→ **The task**
Below are the records; extract from them the line containing "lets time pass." to the line containing "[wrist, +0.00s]", both lines included, exactly and with no pictures.
-*-*-
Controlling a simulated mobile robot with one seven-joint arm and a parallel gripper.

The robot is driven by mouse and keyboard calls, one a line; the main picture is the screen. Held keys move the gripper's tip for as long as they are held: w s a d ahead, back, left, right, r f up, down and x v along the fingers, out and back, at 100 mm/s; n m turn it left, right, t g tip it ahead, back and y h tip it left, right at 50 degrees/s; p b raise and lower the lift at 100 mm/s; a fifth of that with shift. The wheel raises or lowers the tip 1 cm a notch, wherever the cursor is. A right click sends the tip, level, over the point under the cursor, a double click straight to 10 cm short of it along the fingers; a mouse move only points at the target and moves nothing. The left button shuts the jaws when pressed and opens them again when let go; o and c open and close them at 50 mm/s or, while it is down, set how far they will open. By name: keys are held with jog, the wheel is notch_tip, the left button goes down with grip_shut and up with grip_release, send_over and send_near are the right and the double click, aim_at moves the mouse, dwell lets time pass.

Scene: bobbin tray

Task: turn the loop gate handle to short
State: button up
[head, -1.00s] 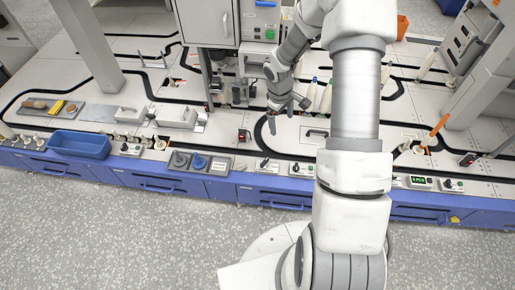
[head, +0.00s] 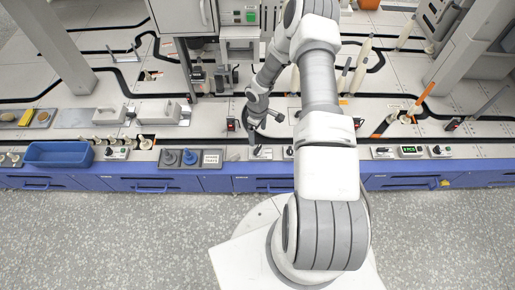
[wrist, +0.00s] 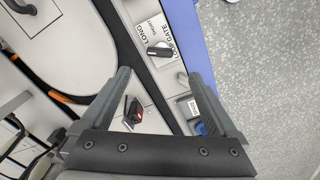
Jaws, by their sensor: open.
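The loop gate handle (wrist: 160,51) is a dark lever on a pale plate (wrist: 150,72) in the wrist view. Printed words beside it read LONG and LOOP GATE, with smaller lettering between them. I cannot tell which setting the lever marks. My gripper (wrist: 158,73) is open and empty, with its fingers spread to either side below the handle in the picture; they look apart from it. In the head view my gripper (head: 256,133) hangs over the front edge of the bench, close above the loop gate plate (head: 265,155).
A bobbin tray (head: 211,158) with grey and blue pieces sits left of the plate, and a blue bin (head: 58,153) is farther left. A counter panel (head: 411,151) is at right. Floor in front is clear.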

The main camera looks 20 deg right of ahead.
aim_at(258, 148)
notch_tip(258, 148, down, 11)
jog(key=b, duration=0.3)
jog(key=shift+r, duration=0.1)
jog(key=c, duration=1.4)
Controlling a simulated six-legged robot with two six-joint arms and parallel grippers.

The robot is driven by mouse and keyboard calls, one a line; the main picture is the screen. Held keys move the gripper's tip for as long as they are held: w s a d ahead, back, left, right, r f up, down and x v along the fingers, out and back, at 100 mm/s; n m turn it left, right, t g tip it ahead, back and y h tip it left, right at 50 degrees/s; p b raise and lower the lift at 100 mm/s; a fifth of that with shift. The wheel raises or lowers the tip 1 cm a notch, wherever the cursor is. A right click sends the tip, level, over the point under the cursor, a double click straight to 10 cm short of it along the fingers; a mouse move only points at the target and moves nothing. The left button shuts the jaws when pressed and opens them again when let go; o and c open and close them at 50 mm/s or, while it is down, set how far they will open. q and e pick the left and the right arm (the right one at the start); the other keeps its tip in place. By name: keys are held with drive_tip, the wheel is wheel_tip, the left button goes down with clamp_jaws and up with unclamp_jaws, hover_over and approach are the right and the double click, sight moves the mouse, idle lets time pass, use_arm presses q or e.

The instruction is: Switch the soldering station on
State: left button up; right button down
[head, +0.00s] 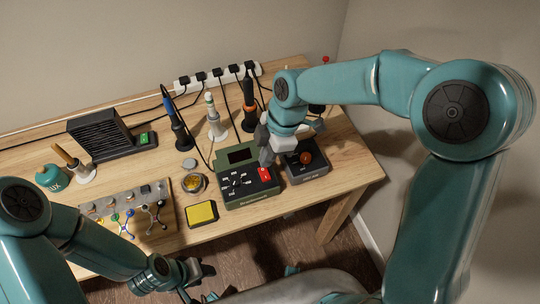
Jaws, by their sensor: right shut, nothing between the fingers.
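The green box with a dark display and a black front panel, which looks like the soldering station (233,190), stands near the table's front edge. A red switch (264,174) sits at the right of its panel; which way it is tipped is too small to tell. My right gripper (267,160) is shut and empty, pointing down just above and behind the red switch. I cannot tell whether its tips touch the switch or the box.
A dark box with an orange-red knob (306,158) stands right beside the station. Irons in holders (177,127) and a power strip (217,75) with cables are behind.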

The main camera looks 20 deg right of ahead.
-*-*-
→ **Task answer**
The robot is driven by mouse and keyboard calls, one a line; the main picture is the screen. Held keys move the gripper's tip for as long as they are held: w s a d ahead, back, left, right, r f up, down and x v along the fingers, out and back, at 100 mm/s; n m turn it left, right, t g tip it ahead, back and y h tip it left, right at 50 degrees/s; p b raise and lower the lift at 100 mm/s; a fifth of that with shift. The wheel raises or lowers the tip 1 cm a notch, wherever the cursor is. A right click sends the tip, level, over the point under the cursor, a double click straight to 10 cm short of it along the fingers; a mouse move only points at the target and moves nothing. The left button shuts the jaws when pressed and opens them again when let go; o and c open and close them at 50 mm/s or, while it is down, set how far they will open. By name: keys are held with jog, the wheel is notch_tip, the left button goes down with grip_shut and up with grip_release, send_over and send_near are the right and the double click, aim_at moves the mouse, dwell lets time pass.

Scene: bobbin tray

Task: turn the loop gate handle to short
State: button up
[head, -1.00s] 
[head, +0.00s] 
[wrist, +0.00s] 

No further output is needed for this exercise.